## [OBJECTIVE]
What do the lines from the one containing "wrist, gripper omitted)" through the end of the entries say? Quote them exactly, and only them.

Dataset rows
────────────────
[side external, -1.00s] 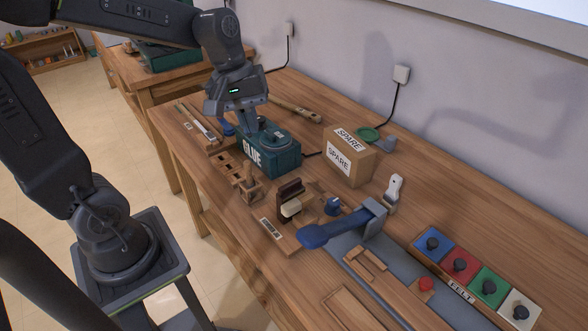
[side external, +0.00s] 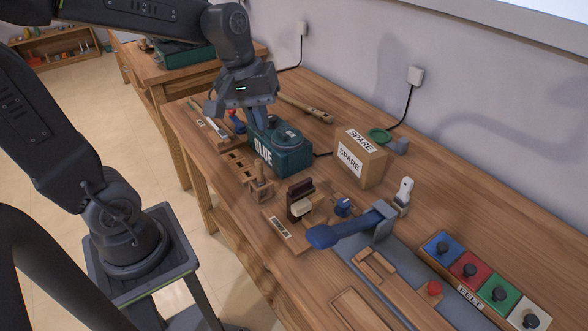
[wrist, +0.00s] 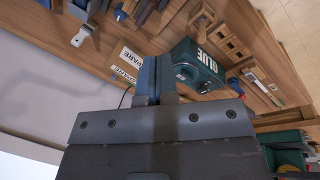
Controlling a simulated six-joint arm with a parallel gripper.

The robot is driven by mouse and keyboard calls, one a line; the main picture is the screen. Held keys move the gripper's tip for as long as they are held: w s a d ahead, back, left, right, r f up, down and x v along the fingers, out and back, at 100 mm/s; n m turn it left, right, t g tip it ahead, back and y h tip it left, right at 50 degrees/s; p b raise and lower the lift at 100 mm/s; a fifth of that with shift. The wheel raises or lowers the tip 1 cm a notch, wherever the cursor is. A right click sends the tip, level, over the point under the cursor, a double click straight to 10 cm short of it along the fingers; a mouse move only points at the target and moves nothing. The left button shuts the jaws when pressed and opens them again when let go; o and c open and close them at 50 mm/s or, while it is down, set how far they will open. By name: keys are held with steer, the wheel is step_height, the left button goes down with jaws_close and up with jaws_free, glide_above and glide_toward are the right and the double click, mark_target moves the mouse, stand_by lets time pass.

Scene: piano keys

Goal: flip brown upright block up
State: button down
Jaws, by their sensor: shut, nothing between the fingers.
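A dark brown block (side external: 300,189) stands upright on a small wooden fixture near the bench's front edge. A cream piece (side external: 301,208) sits against its lower front. My gripper (side external: 262,121) is shut and empty, above the teal GLUE box (side external: 292,158), behind and to the left of the brown block in the side view. In the wrist view my two fingers (wrist: 155,72) are together beside the GLUE box (wrist: 196,66). I cannot pick out the brown block clearly in the wrist view.
A cardboard SPARE box (side external: 372,167) stands right of the GLUE box. A blue-handled lever (side external: 345,230) lies just right of the brown block. A slotted wooden rack (side external: 240,165) is on its left. Coloured knobs (side external: 470,270) line the right side.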

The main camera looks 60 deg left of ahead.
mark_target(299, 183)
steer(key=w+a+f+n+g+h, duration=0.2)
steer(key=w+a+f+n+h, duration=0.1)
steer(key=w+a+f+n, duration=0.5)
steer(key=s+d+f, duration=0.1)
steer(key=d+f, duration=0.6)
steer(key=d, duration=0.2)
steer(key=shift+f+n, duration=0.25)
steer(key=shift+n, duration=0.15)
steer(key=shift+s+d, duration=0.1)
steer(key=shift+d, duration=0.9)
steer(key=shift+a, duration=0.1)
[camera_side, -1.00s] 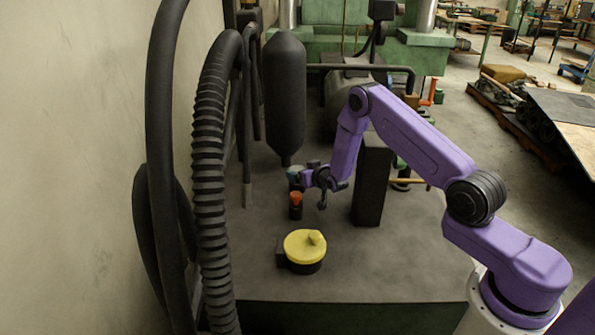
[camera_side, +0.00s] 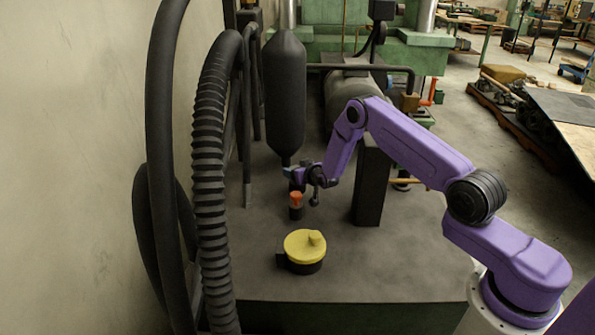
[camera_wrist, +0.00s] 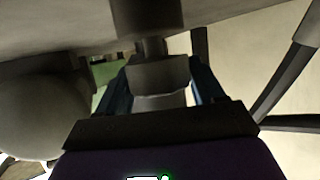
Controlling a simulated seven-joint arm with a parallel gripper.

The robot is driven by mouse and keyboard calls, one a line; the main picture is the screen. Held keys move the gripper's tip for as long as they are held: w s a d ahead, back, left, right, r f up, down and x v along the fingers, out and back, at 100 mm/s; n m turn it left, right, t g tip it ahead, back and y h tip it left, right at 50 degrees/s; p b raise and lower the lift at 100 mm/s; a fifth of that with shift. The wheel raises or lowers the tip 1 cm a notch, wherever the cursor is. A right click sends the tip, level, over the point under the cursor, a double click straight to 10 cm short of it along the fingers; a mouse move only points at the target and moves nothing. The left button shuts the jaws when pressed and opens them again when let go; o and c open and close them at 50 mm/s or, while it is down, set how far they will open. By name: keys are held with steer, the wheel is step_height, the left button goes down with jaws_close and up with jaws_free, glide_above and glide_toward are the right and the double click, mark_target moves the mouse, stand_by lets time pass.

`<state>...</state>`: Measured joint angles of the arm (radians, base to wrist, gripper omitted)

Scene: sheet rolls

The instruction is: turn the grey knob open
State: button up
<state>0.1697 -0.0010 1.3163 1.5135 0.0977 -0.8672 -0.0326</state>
────────────────
## [OUTPUT OF THE EXERCISE]
`<state>...</state>`: Measured joint angles of the arm (radians, base to wrist, gripper omitted)

Scene: sheet rolls

The instruction is: turn the grey knob open
State: button up
<state>0.1697 -0.0010 1.3163 1.5135 0.0977 -0.8672 -0.0326</state>

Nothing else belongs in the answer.